Pour tout cela, 13 French Street aurait mérité meilleur accueil. Et ce n'est pas terminé, car comme dans La Candide Madame Duff (1999), le charme précieux se fait également au piano, dans un décor aristocrate. D'abord, Tate/Petra joue la "Valse en la mineur" de Frédéric CHOPIN, parmi les plus grands airs romantiques (fin des années 1840) lorsque son mari revient et que des fautes ont déjà été commises à son insu (?). Mais la séquence la plus marquante, nocturne, est bien la dernière. Elle est d'abord annoncée musicalement lorsque Novembre/Victor a une attaque, il parle à son ami Frémont/Alex doucement sur une autre mélodie superbe très connue, à savoir l'"Adagio Cantabile" de la "Sonate n°8" de Ludwing VAN BEETHOVEN, composée à la fin du XVIIIème siècle.
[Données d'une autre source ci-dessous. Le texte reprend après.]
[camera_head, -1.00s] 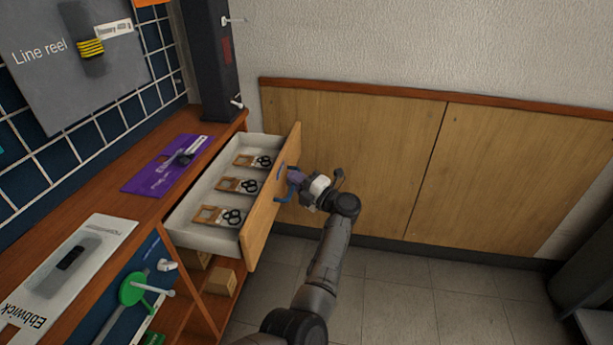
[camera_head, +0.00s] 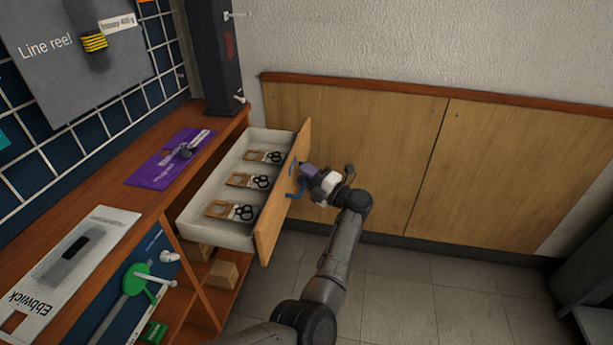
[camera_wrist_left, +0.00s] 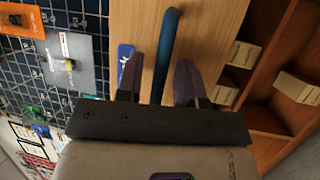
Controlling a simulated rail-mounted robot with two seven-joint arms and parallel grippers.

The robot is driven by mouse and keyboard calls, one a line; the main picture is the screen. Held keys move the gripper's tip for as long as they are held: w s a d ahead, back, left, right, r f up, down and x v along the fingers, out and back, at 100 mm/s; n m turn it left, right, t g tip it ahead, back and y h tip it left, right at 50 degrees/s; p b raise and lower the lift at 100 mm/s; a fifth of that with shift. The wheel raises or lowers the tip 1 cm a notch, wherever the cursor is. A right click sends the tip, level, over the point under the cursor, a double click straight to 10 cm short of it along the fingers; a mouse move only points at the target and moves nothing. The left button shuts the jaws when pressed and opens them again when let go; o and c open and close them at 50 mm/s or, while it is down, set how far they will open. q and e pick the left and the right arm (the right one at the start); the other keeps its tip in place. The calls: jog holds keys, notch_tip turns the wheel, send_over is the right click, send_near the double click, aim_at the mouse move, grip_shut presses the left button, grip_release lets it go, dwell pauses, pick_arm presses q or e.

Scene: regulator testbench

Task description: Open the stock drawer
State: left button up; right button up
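The stock drawer (camera_head: 205,237) is a white tray with a wooden front (camera_head: 283,195), pulled well out of the bench. Its blue handle (camera_wrist_left: 166,50) is on the outer face of the front and also shows in the head view (camera_head: 296,190). My left gripper (camera_wrist_left: 158,78) is at the handle, with one finger on each side of the bar. The fingers stand apart; the bar is close to the right finger, with a gap to the left one. Whether that right finger touches it I cannot tell. My right gripper is not in view.
Inside the drawer lie three packets with black rings (camera_head: 232,210). The wooden bench top (camera_head: 160,200) carries a purple card (camera_head: 155,172) and a white Ebbwick card (camera_head: 105,225). Small boxes (camera_head: 222,274) sit on shelves below.

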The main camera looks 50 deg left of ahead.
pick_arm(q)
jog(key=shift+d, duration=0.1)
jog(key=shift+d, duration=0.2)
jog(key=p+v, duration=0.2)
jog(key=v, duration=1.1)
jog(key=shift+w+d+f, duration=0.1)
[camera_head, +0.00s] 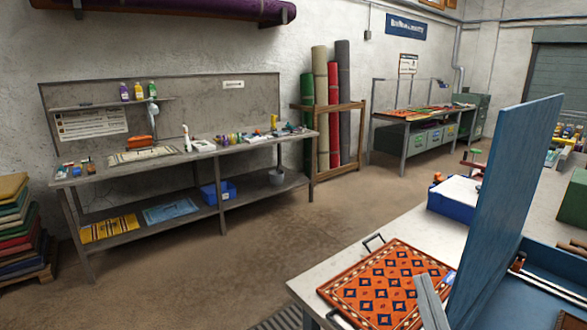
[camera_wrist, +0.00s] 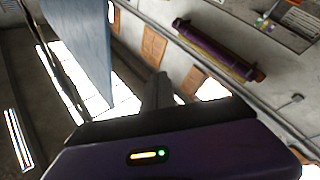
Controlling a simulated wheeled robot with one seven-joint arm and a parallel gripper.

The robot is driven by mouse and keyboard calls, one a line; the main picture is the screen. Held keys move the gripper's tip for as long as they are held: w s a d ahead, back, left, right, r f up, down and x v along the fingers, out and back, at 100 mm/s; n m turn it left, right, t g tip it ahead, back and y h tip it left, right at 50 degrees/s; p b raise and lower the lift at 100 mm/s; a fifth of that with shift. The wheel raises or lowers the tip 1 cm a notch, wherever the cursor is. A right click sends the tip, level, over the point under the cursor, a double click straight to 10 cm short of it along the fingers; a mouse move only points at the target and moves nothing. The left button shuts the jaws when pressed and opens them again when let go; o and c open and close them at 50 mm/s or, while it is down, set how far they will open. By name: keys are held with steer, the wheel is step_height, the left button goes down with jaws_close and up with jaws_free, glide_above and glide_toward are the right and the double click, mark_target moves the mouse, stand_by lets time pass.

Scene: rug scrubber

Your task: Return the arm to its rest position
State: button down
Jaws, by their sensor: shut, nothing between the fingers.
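My gripper (camera_wrist: 158,82) shows in the wrist view as a dark, narrow pair of fingers rising from a dark purple body with a small lit indicator. The fingers are shut and empty, and touch nothing that I can see. The wrist view is tilted and looks out across the room toward the walls. In the head view I cannot make out my gripper. An orange patterned rug (camera_head: 385,288) lies flat on the pale table at the lower right.
A tall blue panel (camera_head: 505,190) stands upright beside the rug, above a blue basin (camera_head: 530,297). A blue box (camera_head: 452,203) sits behind the rug. A long workbench (camera_head: 180,172) and rolled rugs (camera_head: 333,110) line the wall. The floor between (camera_head: 240,255) is clear.

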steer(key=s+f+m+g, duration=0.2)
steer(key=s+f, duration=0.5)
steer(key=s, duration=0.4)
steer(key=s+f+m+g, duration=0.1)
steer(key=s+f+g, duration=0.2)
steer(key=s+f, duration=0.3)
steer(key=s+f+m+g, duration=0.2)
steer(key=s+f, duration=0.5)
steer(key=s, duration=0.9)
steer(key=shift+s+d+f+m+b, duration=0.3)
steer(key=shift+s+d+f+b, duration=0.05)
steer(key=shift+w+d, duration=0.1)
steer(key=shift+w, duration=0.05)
Cette mélodie façon danse macabre accompagne à merveille le dénouement final et déchirant de 13 French Street, peut-être plus ou moins attendu mais néanmoins bien mené par un trio d'acteurs plus ou moins professionnel, un des plus forts de la carrière de Mocky. Pour cela, ce film, malgré ses baisses de régime inévitables et son savoir-faire qui ne fait qu'effleurer la vraie grande réalisation, mériterait le rang de chef-d'oeuvre. À échelle Mocky, juste avant sa 'longue' absence du grand écran (pas du petit). Et de COSMA, une splendide B.O.